The Twentieth Century Society

Campaigning for outstanding buildings

Diamonds are Forever, say Brutalist car park campaigners

The campaign to save the magnificent Brutalist car park close to London’s Oxford Street is gathering momentum with architects JAA developing alternative plans for a hotel which would allow the retention of the elaborate 1970s façade of prefabricated concrete diamonds.

“This building immediately stops you in your tracks and lifts the spirits. If not the earliest example of a ‘Pop Art inspired’ facade, it is certainly a rare architectural find in 2017, being one of the few examples to survive in London,” said Jenny Fleming, Director of the London architecture practice JAA.

“We signed the petition to try to prevent demolition but wanted to do something more so sat down and started to investigate whether the new proposed use – that of a hotel – could work within the existing fabric “

The existing low car-park floor to ceilings and down stand beams meant that the floors within were not fit for purpose. JAA therefore set about testing whether a hotel could feasibly work behind the existing facade, seeing as the reason given for demolition of the building was that the levels could not work behind the existing openings.

The resultant scheme found that, by forming a extra high space half way up the existing facade, and then setting-out the floors from this point both upwards and downwards, that the hotel use could be inserted behind the existing facade. The extra high 4th floor has therefore been proposed as an impressive restaurant/ bar space.

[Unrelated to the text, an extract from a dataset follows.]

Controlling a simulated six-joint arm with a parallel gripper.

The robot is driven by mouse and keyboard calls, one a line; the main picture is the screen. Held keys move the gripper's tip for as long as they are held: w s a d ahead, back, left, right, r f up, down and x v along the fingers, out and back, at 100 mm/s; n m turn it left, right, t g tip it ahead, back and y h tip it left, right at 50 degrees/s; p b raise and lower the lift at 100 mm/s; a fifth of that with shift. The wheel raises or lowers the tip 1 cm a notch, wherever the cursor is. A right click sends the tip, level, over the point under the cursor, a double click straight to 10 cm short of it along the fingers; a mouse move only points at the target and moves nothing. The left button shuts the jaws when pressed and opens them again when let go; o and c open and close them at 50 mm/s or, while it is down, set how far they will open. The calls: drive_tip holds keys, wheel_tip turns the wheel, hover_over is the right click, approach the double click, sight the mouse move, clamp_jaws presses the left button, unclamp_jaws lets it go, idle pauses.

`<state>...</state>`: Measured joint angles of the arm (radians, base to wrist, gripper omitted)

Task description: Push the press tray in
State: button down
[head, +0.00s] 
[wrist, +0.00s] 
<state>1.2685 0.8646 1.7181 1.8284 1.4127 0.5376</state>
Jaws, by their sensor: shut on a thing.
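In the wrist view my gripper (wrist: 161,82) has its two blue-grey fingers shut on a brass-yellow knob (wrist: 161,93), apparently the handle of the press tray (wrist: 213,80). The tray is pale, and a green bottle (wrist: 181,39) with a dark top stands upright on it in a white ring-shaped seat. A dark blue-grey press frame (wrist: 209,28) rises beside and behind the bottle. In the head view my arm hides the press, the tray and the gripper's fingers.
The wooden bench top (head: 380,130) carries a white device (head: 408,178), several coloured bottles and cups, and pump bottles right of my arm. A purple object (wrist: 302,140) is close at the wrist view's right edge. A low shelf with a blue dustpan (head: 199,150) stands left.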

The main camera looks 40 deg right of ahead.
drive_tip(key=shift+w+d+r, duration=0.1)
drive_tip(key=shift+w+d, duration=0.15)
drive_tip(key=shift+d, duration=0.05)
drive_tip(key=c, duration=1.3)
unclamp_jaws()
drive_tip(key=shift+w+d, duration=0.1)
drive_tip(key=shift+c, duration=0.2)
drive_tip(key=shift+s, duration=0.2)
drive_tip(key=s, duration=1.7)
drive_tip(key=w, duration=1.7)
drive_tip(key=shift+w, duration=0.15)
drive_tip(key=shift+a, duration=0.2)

In order to make the scheme more comparable with the commercial ambitions of the approved scheme, JAA have added three new floors to the top of the building, setting them back from the existing facade so as not to undermine the grandeur of the original facade, and borrowing from its rhythm with regards to window apertures and materiality.

The subdivision behind the facade has been dealt with by infilling the lower triangles, between the diamond frames, with a dark metal facetted panel. It is the infilling of this area that allows the positioning of new dividing walls as well as any new air inlet/outlet for the bedrooms. The remaining larger openings would be glazed to allow an interesting framed view out to the surrounding city.

JAA’s plans include 187 bedrooms, just 20 short of that proposed by architects Eric Parry Architects for the developers Shiva Hotels.

The Twentieth Century Society which campaigned but failed to get the building listed, has welcomed JAA’s involvement.  Director Catherine Croft said: “We have to get away from this short termism of ‘out with the old and in with the new’ and come up with more imaginative solutions which will allow us to adapt and retain these important buildings. They are a valuable legacy which add to the richness of the fabric of our architectural heritage and the best examples should be safeguarded for future generations.”

An on-line petition to save the car park (, which was designed by Michael Blampied and Partners in 1971 for the department store Debenhams, currently has more than 2,250 signatures.

Jenny concluded:  “There is a certain ‘quirk’ of staying in an old car park, which could have mass appeal beyond Peckham or Shoreditch; as with all things, it just needs to be marketed in the right way. An old car park? Perhaps. Or, an old carpark with interiors of Don Draper’s apartment in Mad Men, a bar from a Connery-era Bond, and a concrete facade befitting an LA-cool episode of Columbo from 1971? Old hat to some, perhaps, but the epitome of chic to others.”

Now the campaigners are hoping to convince Westminster Council and Shiva Hotels of this before the bulldozers move in.